By JAN LARSON McLAUGHLIN
BG Independent News
After the Sept. 11, 2001, terrorist attacks on the U.S., trips abroad by Bowling Green City School students were halted. Concerns about student safety took priority over the desire to let youth experience the world outside U.S. borders.
But last month, a group of Bowling Green students not only traveled overseas, they went to a nation that had long been off-limits to many Americans.
Spanish students traveled to Cuba for a week of learning the nation’s culture, food, music, history, lifestyle – and an opportunity to use their Spanish speaking skills.
“None of us are going to forget” the week-long trip, Spanish teacher Dallas Black told the Bowling Green Board of Education on Tuesday evening.
English teacher Tom Ross, who also traveled with the group, encouraged the school board to allow more student travel overseas.
“I want this to be a stepping off point,” after a long dry-spell of international travel, Ross said. “Let’s get traveling again with our classes and our students.”
Three students – Griffin Black, Elle Ross and Maddie Smotherman – who went on the Cuba trip presented photos and observations from their travels. The students talked about traditional Cuban food, art, extreme poverty, monuments to revolutionaries, the beach, a cathedral, the University of Havana, the Bay of Pigs museum, and a botanical garden.
“What an incredible opportunity it was for us to see all this,” Smotherman said. “Cuba was amazing. I couldn’t have picked a better country to visit.”
And the timing was perfect, Black and Ross said.
Cuba is “on the cusp of change,” Ross said.
“It’s in the state of transition,” Black said.
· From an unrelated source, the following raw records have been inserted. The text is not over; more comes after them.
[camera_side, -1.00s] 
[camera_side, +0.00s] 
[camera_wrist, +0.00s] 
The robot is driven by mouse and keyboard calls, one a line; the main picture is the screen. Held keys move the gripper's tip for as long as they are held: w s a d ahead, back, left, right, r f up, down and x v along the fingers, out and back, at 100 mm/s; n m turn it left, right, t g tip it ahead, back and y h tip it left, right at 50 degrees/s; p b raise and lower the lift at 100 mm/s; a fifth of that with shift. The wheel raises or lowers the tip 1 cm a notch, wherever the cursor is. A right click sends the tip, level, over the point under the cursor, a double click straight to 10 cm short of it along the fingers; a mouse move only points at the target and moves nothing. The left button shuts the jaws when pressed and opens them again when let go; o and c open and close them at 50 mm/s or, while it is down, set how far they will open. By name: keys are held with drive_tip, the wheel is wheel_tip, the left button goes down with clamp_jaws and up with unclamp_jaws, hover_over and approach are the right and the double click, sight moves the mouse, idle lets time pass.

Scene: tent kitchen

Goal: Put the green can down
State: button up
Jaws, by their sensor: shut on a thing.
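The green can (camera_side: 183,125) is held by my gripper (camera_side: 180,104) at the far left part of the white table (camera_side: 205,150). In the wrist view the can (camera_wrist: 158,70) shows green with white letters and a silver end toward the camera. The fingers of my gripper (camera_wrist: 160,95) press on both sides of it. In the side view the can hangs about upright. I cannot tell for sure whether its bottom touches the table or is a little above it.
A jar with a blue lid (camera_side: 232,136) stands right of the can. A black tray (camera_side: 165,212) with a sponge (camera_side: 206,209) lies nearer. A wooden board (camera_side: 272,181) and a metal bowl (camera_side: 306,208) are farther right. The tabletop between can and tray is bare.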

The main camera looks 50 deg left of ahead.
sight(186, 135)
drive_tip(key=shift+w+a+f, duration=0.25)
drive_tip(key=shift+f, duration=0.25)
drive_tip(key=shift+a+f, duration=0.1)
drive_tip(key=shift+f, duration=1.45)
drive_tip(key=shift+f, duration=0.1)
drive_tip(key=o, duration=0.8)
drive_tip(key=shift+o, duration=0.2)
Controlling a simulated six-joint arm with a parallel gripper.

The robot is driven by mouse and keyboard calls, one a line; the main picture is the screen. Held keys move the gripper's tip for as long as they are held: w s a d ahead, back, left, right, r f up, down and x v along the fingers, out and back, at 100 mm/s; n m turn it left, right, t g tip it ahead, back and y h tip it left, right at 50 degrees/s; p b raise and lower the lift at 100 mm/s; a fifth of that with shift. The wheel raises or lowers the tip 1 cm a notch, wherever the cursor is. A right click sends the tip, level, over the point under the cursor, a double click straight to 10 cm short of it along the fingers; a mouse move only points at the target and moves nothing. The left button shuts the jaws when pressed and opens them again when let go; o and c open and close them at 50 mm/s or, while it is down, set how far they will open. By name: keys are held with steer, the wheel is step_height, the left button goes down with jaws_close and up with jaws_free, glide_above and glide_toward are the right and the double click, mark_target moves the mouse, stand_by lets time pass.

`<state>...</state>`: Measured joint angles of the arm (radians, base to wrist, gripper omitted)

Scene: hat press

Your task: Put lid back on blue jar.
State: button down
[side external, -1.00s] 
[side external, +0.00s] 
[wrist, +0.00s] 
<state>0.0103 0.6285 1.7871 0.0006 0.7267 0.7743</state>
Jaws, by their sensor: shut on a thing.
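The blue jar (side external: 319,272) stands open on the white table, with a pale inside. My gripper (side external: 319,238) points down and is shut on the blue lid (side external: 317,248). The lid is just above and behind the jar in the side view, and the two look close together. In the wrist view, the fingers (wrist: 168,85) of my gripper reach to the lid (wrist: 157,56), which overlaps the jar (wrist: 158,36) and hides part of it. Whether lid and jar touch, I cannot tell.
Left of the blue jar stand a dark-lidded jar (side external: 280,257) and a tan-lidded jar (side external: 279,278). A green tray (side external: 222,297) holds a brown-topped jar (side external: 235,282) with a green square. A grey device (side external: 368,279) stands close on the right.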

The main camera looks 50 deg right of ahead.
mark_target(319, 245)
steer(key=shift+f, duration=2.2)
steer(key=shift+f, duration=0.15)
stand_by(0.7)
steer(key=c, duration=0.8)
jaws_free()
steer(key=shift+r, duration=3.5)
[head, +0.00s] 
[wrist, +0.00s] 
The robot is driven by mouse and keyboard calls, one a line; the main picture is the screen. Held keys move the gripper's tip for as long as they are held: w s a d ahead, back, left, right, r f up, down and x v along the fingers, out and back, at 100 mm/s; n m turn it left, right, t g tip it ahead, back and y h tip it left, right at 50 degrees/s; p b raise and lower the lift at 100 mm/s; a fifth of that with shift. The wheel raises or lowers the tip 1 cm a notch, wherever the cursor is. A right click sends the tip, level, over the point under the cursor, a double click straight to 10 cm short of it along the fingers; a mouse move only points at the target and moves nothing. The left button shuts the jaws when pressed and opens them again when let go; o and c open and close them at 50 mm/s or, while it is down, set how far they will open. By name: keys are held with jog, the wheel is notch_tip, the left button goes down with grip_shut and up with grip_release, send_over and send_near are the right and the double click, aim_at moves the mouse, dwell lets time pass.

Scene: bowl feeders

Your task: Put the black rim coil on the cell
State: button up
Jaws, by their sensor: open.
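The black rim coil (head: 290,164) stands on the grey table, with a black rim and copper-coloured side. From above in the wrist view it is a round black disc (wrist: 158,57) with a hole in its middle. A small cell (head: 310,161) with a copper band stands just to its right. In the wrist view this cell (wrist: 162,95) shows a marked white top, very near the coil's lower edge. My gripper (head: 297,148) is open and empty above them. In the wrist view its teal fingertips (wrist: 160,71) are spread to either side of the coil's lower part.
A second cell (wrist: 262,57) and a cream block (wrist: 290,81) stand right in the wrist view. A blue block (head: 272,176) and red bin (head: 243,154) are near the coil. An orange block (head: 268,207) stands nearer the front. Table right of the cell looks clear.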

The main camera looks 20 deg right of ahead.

Also at Tuesday’s meeting, the school board accepted bids for renovation of the high school locker room and for resurfacing of the school track. Both projects came in below estimates. The locker room bid of $347,900 was accepted from Spieker Co., Perrysburg. The track bid of $42,000 was accepted from All American Track, Amherst, Ohio.
Dawn Dazell, the district’s human resources administrator, said progress is being made in filling the school system’s 11 job openings for next year. The district again held its own job fair, earlier than most job fairs, in order to get first pick of job candidates. A total of 72 applicants were interviewed, Dazell said.
One of the positions that needs to be filled is that of food services director. New requirements set by the state are making it very difficult for applicants to qualify. The district is trying to get clarification on the requirements, Superintendent Francis Scruci said.
“It looked good on paper, I’m sure,” but it’s just not practical, Scruci said.